About 700 of roughly 4,000 asylum seekers put up by the northern state disappeared last month, according to a state-wide survey by the "Neue Osnabrücker Zeitung" newspaper. Many hadn't even been registered yet - the first step in asylum proceedings. The authorities don't know who they are or where they might have gone.

The same has been happening, though to a lesser degree, in refugee centers across the nation in September and October.

They have the right to move freely and leave the shelters, Lower Saxony Interior Ministry spokesman Matthias Eichler told DW.

"So we can't say how many people move on on their own initiative."

But this new aspect to the refugee crisis has not gone unnoticed.

The refugees' disappearance is a sign of the state's "losing control," warned Jochen Oltmer, a migration expert at the University of Osnabrück.

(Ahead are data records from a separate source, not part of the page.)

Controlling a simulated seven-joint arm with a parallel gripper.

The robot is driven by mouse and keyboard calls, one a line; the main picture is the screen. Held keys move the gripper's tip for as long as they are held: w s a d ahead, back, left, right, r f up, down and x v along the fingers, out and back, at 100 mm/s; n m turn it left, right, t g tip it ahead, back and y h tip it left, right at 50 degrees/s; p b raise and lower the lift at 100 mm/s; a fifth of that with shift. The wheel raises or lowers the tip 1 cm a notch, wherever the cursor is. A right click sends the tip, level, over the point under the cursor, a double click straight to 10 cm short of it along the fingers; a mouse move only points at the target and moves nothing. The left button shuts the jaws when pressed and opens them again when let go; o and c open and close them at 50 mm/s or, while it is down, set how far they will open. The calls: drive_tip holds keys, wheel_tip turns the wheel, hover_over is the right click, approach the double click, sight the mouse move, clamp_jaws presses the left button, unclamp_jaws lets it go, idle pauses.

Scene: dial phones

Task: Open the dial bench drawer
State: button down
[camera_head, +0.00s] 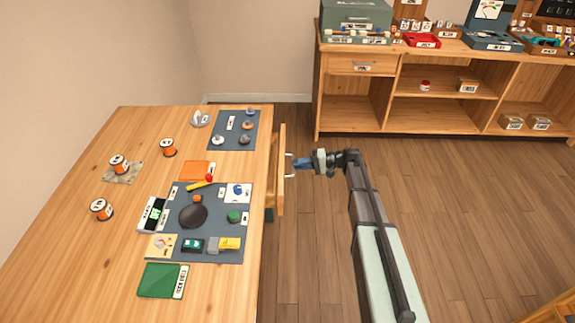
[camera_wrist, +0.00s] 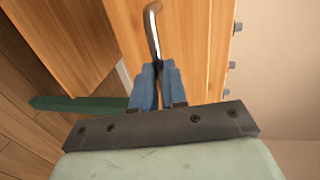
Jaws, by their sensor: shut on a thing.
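The dial bench (camera_head: 85,220) is a wooden table on the left in the head view. Its drawer (camera_head: 281,180) is on the bench's right side, and its front stands a little out from the bench edge. A pale metal handle (camera_head: 290,166) is on the drawer front. My gripper (camera_head: 297,164) reaches the handle from the right. In the wrist view my gripper's blue fingers (camera_wrist: 158,75) are shut on the silver handle (camera_wrist: 153,30), whose lower end is hidden between them. The wooden drawer front (camera_wrist: 185,35) fills the area behind. The drawer's inside is mostly hidden.
Spools, blue mats (camera_head: 215,250) and small parts lie on the bench top. A wooden shelf unit (camera_head: 355,85) with boxes and trays stands at the back right. The wood floor (camera_head: 460,200) to the right of the drawer is clear around my arm.

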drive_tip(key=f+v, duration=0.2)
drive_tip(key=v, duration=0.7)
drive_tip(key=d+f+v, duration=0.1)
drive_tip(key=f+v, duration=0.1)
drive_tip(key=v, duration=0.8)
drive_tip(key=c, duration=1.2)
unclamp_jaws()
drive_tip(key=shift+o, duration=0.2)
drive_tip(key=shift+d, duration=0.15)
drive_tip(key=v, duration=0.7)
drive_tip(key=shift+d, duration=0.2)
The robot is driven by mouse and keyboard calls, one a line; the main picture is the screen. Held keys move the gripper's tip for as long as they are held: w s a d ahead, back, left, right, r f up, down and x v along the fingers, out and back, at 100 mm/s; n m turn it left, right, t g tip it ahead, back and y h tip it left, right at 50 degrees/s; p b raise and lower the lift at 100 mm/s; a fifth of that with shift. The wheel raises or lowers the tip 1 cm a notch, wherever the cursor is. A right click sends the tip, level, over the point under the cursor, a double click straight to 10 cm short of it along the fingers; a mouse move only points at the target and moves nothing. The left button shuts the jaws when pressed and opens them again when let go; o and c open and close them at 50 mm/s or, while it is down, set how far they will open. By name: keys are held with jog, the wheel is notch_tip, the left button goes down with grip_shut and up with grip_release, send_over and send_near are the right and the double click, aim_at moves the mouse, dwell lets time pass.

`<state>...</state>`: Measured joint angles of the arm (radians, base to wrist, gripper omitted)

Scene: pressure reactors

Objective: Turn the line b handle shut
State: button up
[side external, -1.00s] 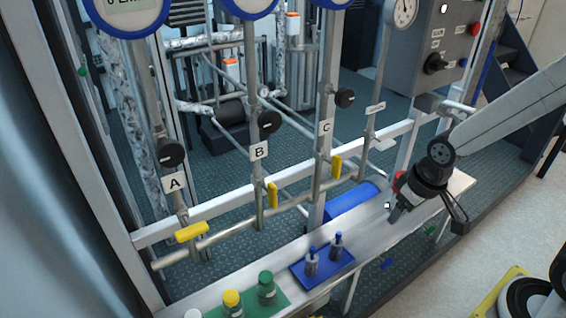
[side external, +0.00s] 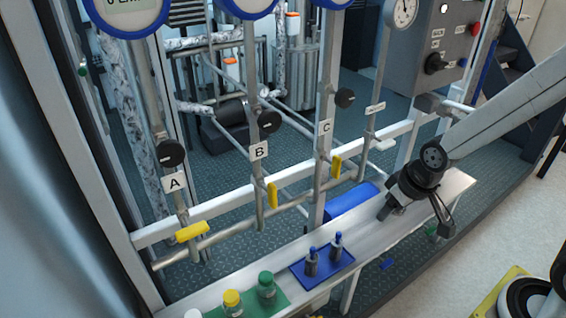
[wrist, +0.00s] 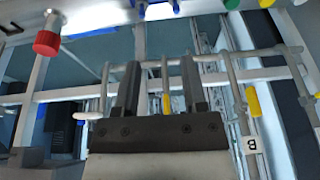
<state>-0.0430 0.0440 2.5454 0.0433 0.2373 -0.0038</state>
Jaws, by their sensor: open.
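The line B handle (side external: 272,195) is a yellow lever, upright and roughly along its vertical pipe, below the B label (side external: 258,151). It also shows in the wrist view (wrist: 253,102), right of my fingers, near the upside-down B label. My gripper (side external: 388,211) is over the shelf, right of the handles and apart from the line B handle. In the wrist view its two dark fingers (wrist: 160,70) are spread and empty. The yellow line C handle (side external: 336,167) is upright and appears between the fingers in the wrist view (wrist: 166,104), farther off. The line A handle (side external: 193,232) lies crosswise.
The metal shelf (side external: 230,281) bears a blue tray (side external: 296,268) with two small vessels and a green mat with capped bottles. Black knobs (side external: 171,153) stick out from the pipes. A red knob (wrist: 47,43) shows at upper left in the wrist view.

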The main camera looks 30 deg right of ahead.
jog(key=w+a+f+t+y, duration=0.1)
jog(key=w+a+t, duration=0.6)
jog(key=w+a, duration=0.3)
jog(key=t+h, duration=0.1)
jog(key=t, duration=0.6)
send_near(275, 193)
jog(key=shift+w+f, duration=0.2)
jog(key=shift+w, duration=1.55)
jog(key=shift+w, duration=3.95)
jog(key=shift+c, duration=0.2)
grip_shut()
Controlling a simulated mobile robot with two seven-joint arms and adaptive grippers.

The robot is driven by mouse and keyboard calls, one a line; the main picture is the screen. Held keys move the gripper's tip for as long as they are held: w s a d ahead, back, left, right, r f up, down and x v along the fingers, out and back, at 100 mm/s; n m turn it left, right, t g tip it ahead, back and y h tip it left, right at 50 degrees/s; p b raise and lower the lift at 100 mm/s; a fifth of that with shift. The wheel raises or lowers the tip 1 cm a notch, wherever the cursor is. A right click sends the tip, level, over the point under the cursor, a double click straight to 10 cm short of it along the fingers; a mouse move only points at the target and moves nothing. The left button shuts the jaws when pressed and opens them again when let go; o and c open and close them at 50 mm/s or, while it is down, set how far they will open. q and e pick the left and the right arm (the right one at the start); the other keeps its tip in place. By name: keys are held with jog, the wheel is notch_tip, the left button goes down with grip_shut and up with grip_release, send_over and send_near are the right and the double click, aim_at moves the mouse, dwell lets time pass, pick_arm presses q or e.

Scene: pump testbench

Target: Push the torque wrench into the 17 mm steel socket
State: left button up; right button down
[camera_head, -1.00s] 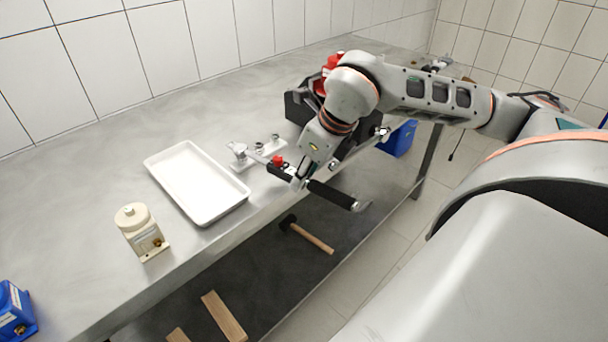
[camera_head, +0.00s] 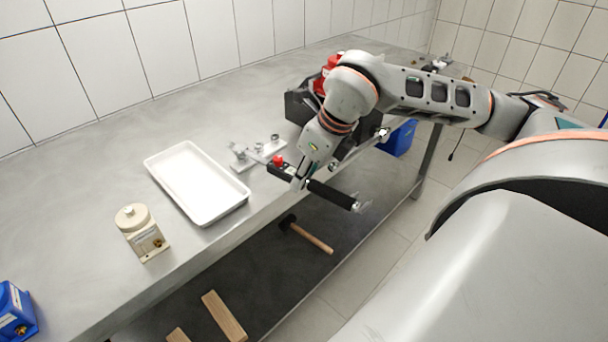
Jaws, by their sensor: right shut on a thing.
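The torque wrench (camera_head: 331,194) has a long black handle with a red part (camera_head: 278,160) near its upper-left end and silver metal at its lower-right end. My right gripper (camera_head: 300,183) is shut on the wrench near the middle of its black length, over the bench's front edge. Which socket is 17 mm, and whether the wrench head touches or sits in one, cannot be told. My left gripper is not in view.
A white tray (camera_head: 150,160) lies left of the socket holder. A beige pump unit (camera_head: 140,232) stands at the front left, a blue unit (camera_head: 15,312) at the far left. A dark toolbox (camera_head: 297,106) stands behind my gripper. A mallet (camera_head: 310,236) lies on the lower shelf.

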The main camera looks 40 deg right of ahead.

German law stipulates that refugees must be registered as soon as they enter Germany. In practice, with the many thousands of asylum-seekers pouring into the country on a daily basis, the initial registration process by the country's border police is hopelessly backlogged.

Without giving notice

The refugees don't leave us a note, we have no idea what motivates them to leave," Oltmer told DW.

Perhaps some refugees are reluctant to stay in the rural areas they are taken to, or they join relatives and friends elsewhere in Germany or even in another country, or move on to find more attractive locations. Authorities say there is no legal basis to retain the asylum-seekers. Security staff in the shelters don't stop them from leaving the centers, either.

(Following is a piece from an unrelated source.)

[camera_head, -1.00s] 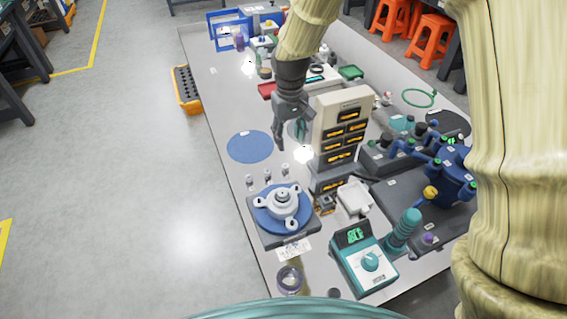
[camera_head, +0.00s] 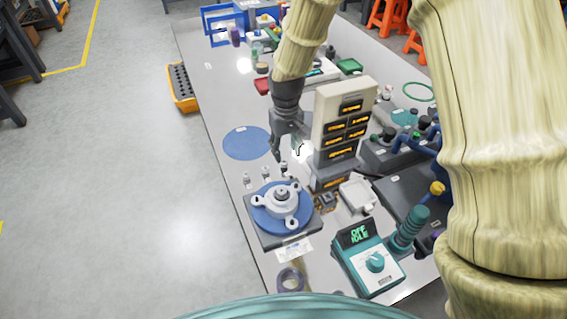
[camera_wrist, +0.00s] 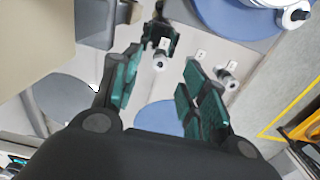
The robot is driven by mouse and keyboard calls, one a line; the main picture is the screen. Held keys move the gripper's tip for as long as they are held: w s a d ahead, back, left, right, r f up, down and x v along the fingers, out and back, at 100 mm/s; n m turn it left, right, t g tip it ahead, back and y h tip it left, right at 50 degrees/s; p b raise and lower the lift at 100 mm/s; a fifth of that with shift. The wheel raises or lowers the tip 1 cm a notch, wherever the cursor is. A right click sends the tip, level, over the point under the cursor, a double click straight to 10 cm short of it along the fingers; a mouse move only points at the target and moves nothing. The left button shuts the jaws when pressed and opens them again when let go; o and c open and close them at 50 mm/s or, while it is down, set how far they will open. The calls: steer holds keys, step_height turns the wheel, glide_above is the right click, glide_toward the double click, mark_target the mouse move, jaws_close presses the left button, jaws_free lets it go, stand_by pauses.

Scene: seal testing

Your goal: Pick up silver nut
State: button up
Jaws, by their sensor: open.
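Several small silver pieces, nut-like in size and colour, stand in a short row on the table behind the blue disc fixture: a left one (camera_head: 247,180), a middle one (camera_head: 265,173) and a right one (camera_head: 283,167). My gripper (camera_head: 287,154) points down just behind and above the right one. In the wrist view my gripper (camera_wrist: 168,58) has its teal-lined fingers apart with nothing held. One silver piece (camera_wrist: 160,62) shows between the fingers, near the left fingertip. Another silver piece (camera_wrist: 228,79) lies outside the right finger. The left finger may hide a third.
The fixture with a blue disc and white three-lobed flange (camera_head: 283,205) stands in front of the row. A flat blue mat (camera_head: 246,143) lies to the left. A teal meter (camera_head: 368,262) sits at the front.

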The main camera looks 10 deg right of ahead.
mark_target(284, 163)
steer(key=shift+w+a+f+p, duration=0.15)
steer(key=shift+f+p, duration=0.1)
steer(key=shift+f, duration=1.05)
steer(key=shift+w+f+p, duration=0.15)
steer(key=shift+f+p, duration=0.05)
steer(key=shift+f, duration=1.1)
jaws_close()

The migration expert questioned Germany's mode of distributing the refugees as a process that might hinder integration and make networking more difficult. After all, Oltmer pointed out, networks are immensely important for refugees, friends or family who might live in Germany already, who can help with the authorities and in general "help make it easier to settle."

It's unlikely to be a security problem, the Osnabrück University professor said, adding that most refugees aren't consciously trying to avoid registration.

Getting their bearings

But some refugees may be confused as to their whereabouts.

The newcomers often don't know where they have been taken once they've entered Germany, says a spokesman for the town of Delmenhorst, so authorities there have put up maps of Germany in the shelters to help the refugees orient themselves.

If they leave on their own without proper registration, however, and police stop them, their status is that of illegal immigrant, and the entire registration process begins anew.

As a consequence, registration needs to be much more speedy in the interest of all parties concerned, Oltmer said: to put the state back in control, give the refugees the security of knowing their future status and to give the municipalities planning reliability.